The problem with England’s elite universities– Oxford and Cambridge above all, but by no means them alone – is not that they are seriously wealthy, but that they have torn up their “roots into the subsoil”, and see no need to regrow them. They should do so. This means appointing and supporting staff who will work, on a long-term basis, with communities and organisations of the deprived and the dispossessed: listening to ordinary people, supporting them, providing broad educational opportunities where people live and work, supporting communities’ development, ensuring universities are open to the views of the full range of citizens. Providing a ladder for a few clever boys and girls to climb out of poverty and deprivation does not make for a just society or an educated democracy. Universities must serve all the people.
John Holford
Robert Peers professor of adult education, University of Nottingham
• Much has been made in your article about the size of the assets under management at the University of Cambridge and its colleges.
Many of the “assets” valued are fixed in the buildings where we teach, house our students, do the ground-breaking research that has earned us more than 90 Nobel prizes and has brought, and continues to bring, change to the world. The invested assets of our endowment fund allow the university to pay for research, to provide bursaries for students, and to continue to strive for wider access. Our generation must ensure that the university will survive and thrive for another 800 years as a global leader in research and education.
Our other assets include invaluable treasures such as Samuel Pepys’ library and Sir Isaac Newton’s personal notebooks. They are conserved and held in trust for everyone, and made available for research.

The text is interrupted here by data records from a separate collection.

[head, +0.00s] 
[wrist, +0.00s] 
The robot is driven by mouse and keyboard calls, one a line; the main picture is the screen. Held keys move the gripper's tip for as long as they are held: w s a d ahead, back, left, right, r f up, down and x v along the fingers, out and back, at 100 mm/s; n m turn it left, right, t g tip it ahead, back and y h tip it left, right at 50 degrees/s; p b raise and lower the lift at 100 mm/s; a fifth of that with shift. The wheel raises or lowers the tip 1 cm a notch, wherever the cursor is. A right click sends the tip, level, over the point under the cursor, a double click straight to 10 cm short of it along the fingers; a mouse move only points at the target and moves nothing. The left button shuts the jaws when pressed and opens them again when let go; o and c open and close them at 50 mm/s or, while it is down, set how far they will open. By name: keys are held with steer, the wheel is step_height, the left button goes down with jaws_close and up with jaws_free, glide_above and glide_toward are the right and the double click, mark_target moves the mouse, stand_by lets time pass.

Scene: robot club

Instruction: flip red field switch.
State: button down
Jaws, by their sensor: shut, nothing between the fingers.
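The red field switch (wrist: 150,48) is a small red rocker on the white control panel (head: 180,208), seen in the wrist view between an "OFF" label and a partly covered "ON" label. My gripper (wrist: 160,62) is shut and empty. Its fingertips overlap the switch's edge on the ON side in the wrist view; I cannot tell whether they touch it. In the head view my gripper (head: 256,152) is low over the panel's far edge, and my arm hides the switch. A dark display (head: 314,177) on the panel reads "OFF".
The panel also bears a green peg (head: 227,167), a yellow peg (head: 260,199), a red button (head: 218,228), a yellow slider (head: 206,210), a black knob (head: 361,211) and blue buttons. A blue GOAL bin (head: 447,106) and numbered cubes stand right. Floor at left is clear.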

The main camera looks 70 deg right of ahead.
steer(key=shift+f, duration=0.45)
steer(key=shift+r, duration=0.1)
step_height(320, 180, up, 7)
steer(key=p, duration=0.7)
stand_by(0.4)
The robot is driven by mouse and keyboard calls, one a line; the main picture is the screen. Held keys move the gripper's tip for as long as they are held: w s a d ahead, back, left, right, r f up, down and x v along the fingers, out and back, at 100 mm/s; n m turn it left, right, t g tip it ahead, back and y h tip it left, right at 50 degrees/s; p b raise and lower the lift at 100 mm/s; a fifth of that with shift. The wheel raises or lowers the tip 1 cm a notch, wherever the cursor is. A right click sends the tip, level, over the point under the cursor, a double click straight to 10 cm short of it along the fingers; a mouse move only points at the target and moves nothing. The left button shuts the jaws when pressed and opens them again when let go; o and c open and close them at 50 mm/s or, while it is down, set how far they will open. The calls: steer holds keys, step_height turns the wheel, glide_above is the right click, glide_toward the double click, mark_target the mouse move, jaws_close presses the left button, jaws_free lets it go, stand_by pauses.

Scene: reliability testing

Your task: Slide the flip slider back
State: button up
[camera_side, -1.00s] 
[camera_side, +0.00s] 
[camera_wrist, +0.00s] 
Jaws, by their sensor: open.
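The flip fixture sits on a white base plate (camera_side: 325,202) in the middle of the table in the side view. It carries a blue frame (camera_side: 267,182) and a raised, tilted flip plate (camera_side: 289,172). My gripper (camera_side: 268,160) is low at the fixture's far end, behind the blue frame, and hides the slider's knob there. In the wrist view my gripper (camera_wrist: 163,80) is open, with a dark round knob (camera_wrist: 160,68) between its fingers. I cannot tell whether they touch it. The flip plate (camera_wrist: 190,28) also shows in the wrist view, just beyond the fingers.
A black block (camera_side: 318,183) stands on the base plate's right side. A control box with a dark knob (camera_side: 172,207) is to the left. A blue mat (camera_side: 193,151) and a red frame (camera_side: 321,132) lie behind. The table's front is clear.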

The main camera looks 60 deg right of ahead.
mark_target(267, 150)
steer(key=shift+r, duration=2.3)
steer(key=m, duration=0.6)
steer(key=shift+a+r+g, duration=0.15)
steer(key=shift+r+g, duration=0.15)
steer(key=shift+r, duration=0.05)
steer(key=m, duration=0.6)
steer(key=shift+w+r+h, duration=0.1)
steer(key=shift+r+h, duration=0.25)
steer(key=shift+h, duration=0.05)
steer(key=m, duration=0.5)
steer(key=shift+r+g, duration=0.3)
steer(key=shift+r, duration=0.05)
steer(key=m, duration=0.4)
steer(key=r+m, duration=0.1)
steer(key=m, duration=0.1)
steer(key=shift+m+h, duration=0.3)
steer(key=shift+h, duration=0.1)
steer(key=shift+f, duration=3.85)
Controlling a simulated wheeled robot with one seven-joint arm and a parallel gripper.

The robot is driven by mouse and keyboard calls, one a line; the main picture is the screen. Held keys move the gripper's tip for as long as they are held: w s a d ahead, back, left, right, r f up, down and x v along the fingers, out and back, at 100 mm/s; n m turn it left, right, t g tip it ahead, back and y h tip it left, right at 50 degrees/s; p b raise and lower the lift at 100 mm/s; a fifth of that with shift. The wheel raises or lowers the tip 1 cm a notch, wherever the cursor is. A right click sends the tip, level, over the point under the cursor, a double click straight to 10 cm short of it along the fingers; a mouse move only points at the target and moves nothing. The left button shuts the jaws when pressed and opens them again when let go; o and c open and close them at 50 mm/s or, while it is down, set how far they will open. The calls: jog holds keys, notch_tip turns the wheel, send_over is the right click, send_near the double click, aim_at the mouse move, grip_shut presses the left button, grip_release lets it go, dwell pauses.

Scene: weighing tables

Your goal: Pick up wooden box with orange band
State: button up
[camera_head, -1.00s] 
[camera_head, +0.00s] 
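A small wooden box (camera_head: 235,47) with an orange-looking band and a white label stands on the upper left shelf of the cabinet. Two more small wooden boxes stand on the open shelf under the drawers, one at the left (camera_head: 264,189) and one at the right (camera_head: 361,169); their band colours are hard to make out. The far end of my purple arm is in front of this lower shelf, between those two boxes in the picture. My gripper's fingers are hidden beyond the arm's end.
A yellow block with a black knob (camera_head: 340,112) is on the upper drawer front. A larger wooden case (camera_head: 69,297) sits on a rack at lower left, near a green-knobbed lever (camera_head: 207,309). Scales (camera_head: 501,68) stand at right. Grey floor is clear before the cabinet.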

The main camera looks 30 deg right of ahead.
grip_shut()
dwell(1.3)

Nelson Mandela said: “Education is the most powerful weapon which you can use to change the world.” The fact that University of Cambridge and its colleges have carefully stewarded our resources and private donations for hundreds of years to finance our mission to contribute to society through the pursuit of education, learning and research at the highest international levels of excellence should be considered a cause for celebration rather than criticism.
Professor Stephen Toope
Vice-chancellor, University of Cambridge
• Oxbridge seems to do two things very well: (1) it produces very high quality research and scholarship; (2) it provides for some of its alumni a gravy train which runs straight to this country’s establishment. Current critics of Oxbridge, including the Guardian and David Lammy MP, take the former for granted and obsess about who gets on the gravy train. Apparently, if the passengers were a bit more representative of the population at large, all would be well. To the misguided who think that our Oxbridge-fuelled establishment is doing a fine job for this country, that might seem reasonable. But who could really believe that? As parliament is increasingly filled by Oxbridge-educated MPs, the quality of political leadership declines. Our Oxbridge CEOs and directors pay themselves obscene salaries and bonuses while their businesses and employees struggle. And the rate at which the British economy slides below the waves accelerates. The gravy train, of course, is occupied by Oxbridge undergraduates.

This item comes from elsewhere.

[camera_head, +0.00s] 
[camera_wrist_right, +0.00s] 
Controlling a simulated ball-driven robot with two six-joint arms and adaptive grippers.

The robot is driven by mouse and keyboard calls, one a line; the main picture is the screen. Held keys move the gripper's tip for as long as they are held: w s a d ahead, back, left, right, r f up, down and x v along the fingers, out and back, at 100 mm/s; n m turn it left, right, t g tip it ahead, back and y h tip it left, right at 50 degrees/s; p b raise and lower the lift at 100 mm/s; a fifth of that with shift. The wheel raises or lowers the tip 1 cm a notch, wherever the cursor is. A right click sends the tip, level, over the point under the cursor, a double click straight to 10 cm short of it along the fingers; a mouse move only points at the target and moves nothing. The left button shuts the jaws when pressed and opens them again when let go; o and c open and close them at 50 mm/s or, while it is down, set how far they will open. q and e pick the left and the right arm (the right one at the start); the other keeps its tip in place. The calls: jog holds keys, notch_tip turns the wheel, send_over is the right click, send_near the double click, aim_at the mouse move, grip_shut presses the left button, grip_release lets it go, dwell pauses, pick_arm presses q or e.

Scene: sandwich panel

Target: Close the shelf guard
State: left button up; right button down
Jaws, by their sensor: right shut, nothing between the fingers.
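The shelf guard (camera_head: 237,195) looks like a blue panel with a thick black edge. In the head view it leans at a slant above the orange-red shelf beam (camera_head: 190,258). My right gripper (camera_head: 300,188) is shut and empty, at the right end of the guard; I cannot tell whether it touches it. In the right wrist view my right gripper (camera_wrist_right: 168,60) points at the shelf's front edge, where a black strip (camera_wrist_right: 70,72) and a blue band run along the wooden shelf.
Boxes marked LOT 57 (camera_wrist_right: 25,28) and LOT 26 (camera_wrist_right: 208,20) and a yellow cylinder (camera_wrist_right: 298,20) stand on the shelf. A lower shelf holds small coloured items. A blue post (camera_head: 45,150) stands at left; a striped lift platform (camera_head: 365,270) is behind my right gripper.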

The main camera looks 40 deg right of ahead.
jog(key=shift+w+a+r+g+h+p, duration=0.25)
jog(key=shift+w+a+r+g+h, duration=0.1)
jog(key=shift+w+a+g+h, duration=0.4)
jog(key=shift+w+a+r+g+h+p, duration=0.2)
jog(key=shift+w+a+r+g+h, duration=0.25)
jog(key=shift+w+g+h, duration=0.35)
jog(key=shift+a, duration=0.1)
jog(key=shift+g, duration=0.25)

Meanwhile, Oxbridge postgraduates, postdocs, lecturers and professors continue to generate outstanding research and scholarship. Surely the key issue is not “who should be on the gravy train?” but “how do we stop it running?”. The obvious answer is to turn Cambridge and Oxford Universities into postgraduate, research institutions. That would permit Oxbridge to devote all its considerable resources to what it is best at and what is socially and politically responsible while substantially disrupting Britain’s incompetent establishment.
Colin Fraser
Cambridge
• It is understandable that the Guardian has focused on the levels of wealth of Oxbridge and its colleges. But the enormous wealth accrued by institutions that educate only a small fraction of students should not be allowed to distract from the much more serious resourcing disparities across the system as a whole.
Leaving aside Oxbridge, in 2015-16 the multi-faculty institution with the highest income from all sources (Imperial College) had four-and-a-half times the median income per full-time equivalent university student (£13,360). The university with the lowest income (Bucks New) had only 70% of the median. The wealth disparities were even greater: the 24 members of the Russell Group own nearly 60% of the net assets (all assets net of pension liabilities) of the 161 institutions covered by the official statistics. These disparities can be expected to widen further if some of the more prestigious institutions continue to be the beneficiaries of the lifting of the cap on recruitment while many of the institutions that cater for a wider social range struggle to recruit.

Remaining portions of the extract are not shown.